About Schmidt
Jack Nicholson, Hope Davis, Dermot Mulroney, Kathy Bates, Howard Hesseman
Directed By:
Alexander Payne

Jack Nicholson is Warren Schmidt, an insurance actuary who enters retirement, only to find it boring and without purpose. Once taken away from the rigorous schedule and purpose that his job afforded him, Schmidt finds himself taking a longer look at the world he lives in, and ultimately, he tries to find a purpose to make the day-to-day mechanism of life worth the effort. Not after too long, his wife passes, leaving a huge void in his personal world, one which he hopes to fill by connecting more with his soon-to-be wed daughter. The problem with this is that he can't stand the man his daughter, Jeannie (Davis), is about to marry, but since his daughter feels bitter towards the reserved nature her father has always shown, they can only clash.

A good portion of the story is told through the narration of Schmidt's letters to Ndugu, a six-year-old orphan who Schmidt has "adopted" from a company advertising through television ads. These letters offer up an insight into the main character that he hides from the rest of the world, acting as a catharsis. Some of the more humorous, albeit a dark humor, moments are derived from these letters.

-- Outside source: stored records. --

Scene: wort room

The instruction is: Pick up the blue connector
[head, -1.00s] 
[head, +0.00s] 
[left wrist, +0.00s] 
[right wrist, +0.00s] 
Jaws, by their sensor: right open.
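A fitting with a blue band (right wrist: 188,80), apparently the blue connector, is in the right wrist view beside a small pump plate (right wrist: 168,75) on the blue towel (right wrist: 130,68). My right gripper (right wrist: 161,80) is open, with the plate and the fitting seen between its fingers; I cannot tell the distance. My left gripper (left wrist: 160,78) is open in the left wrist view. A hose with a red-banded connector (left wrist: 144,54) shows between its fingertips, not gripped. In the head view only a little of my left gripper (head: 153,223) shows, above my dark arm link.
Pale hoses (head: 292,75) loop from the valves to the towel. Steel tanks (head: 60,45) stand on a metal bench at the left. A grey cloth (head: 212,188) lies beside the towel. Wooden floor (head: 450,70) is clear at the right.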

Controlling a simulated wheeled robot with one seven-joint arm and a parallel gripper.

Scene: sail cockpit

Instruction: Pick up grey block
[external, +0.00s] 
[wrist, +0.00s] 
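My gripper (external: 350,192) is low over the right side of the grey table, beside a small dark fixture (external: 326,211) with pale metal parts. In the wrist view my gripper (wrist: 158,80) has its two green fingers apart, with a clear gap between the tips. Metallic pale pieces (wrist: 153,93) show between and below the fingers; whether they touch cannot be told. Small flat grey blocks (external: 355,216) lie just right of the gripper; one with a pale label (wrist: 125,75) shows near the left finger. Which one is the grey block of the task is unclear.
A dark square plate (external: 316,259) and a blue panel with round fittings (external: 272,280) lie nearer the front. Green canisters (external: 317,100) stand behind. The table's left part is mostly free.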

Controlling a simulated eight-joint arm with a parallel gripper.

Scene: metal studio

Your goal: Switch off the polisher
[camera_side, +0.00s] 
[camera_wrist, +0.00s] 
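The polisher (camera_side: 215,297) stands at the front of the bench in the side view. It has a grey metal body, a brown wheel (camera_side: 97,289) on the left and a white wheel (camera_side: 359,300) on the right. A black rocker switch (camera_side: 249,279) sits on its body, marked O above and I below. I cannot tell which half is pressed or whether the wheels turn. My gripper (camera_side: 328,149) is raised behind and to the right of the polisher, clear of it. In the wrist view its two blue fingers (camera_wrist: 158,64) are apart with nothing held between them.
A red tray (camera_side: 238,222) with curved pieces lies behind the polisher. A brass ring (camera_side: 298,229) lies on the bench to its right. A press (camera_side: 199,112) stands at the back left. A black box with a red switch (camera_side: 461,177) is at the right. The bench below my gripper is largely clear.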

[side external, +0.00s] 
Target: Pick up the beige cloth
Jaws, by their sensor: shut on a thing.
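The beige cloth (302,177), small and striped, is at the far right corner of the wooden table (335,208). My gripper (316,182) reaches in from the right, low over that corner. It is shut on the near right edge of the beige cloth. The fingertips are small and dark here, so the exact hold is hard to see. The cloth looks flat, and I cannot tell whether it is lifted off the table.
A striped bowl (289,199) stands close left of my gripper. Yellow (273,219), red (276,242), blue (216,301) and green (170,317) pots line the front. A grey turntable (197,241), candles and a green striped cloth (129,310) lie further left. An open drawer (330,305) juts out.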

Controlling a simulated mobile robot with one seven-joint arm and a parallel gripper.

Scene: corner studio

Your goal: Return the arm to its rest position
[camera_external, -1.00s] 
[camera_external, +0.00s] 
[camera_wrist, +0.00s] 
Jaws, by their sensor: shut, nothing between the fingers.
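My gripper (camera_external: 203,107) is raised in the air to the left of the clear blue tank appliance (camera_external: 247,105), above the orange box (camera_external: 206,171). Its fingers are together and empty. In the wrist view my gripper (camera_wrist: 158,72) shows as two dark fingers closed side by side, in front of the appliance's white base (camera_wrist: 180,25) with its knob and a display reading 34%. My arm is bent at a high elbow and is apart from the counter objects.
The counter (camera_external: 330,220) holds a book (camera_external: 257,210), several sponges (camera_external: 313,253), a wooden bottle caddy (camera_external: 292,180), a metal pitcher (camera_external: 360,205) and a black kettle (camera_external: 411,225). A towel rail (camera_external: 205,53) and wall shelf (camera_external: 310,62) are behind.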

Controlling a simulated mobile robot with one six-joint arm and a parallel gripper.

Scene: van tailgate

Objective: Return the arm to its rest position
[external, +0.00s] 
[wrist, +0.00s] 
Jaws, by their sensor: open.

Ultimately, though, the letters do prove to be much more than an underlying story element, as they end up providing a quality endpoint to the film.

As Schmidt, Nicholson delivers one of his best performances. He doesn't fall into his own self-created stereotype of an aging "cool cat" or unhinged gentleman. Schmidt is a fully fleshed-out older man who is a prime example of a real life persona, one of which you might know on a personal level. The character's flaws really draw out the human aspect that the movie needs to tell the story in an unfolding manner. Both Davis and Bates deliver fine performances opposite Nicholson, especially the father-daughter conflict that Davis manages to initiate on a few occasions. Mulroney and Hessemen do a fine job as well, standing out as glaring problems in Schmidt's soon-to-be extended family.

The greatest strength of the film is that it refuses to wax nostalgic or create a pleasant sense of reality. About Schmidt is a cold film that shows a real character dealing with real issues. While the basic concept of the film is about transition and moving through one's personal crossroads, it's never delivered in such a way as to feel corny or ham-fisted. Except for some sluggish pacing early and a few sequences that never really go anywhere except to lengthen the film, the overall story and performances delivered are well worth the time.

Both the music and photography do a fine job of capturing a feel, be it reality with a strong flavor. I enjoyed how the music didn't fall into traditional senses, but felt nostalgic and a part of the character.

All in all, if you're up to see a film about a real person dealing with real life, About Schmidt is something you should check out. If you want something more escapist, I'd suggest skipping this one as it may be too real for some. If you're a fan of Nicholson, you really should check out one of the best performances of his career.